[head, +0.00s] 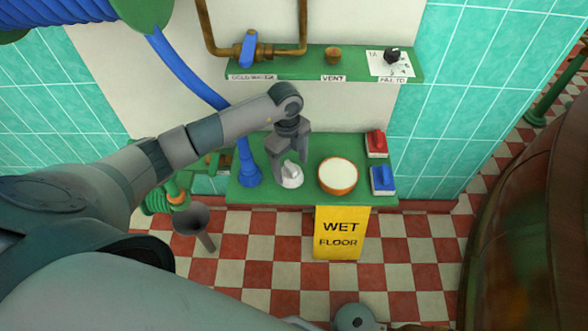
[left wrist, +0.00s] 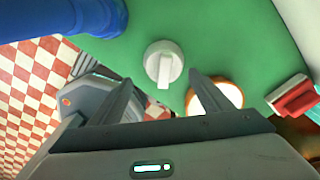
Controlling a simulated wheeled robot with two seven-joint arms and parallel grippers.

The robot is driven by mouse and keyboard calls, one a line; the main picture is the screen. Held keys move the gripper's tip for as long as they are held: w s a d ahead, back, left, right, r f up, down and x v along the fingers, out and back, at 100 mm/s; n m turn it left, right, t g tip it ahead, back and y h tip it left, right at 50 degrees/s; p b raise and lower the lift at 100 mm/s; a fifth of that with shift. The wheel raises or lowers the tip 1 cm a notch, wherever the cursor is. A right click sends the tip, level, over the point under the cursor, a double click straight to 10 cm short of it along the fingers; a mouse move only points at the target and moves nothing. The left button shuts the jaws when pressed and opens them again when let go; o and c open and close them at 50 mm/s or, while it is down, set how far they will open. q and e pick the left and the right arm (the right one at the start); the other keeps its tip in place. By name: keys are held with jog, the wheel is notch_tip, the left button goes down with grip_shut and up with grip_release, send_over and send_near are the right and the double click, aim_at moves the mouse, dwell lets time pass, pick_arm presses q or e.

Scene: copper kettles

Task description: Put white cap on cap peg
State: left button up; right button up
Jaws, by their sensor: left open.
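The white cap (head: 291,176), round with a raised bar across its top, sits on the green lower shelf (head: 320,198). In the left wrist view the cap (left wrist: 163,62) is just ahead of my fingertips, roughly centred between them. My left gripper (head: 289,174) points down at the cap with its fingers open on either side. In the left wrist view the gripper (left wrist: 162,80) has nothing between its fingers. I cannot make out which thing is the cap peg. My right gripper is not in view.
A blue hose end (head: 248,170) stands left of the cap. An orange-rimmed bowl with white contents (head: 338,174) is close on its right. Red (head: 376,143) and blue (head: 383,180) blocks lie further right. The upper shelf (head: 300,65) holds a brown fitting (head: 333,55) by VENT.

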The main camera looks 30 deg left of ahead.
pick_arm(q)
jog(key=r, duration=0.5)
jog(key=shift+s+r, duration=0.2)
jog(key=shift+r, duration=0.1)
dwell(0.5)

**To do:** Retype only the lines running from the line with "Jaws, by their sensor: left open." to the end of the listing, including both of those lines.

**Expected answer:**
Jaws, by their sensor: left open.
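The white cap (head: 291,176), round with a raised bar across its top, sits on the green lower shelf (head: 320,198). In the left wrist view the cap (left wrist: 163,62) is just ahead of my fingertips, roughly centred between them. My left gripper (head: 289,174) points down at the cap with its fingers open on either side. In the left wrist view the gripper (left wrist: 162,80) has nothing between its fingers. I cannot make out which thing is the cap peg. My right gripper is not in view.
A blue hose end (head: 248,170) stands left of the cap. An orange-rimmed bowl with white contents (head: 338,174) is close on its right. Red (head: 376,143) and blue (head: 383,180) blocks lie further right. The upper shelf (head: 300,65) holds a brown fitting (head: 333,55) by VENT.

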The main camera looks 30 deg left of ahead.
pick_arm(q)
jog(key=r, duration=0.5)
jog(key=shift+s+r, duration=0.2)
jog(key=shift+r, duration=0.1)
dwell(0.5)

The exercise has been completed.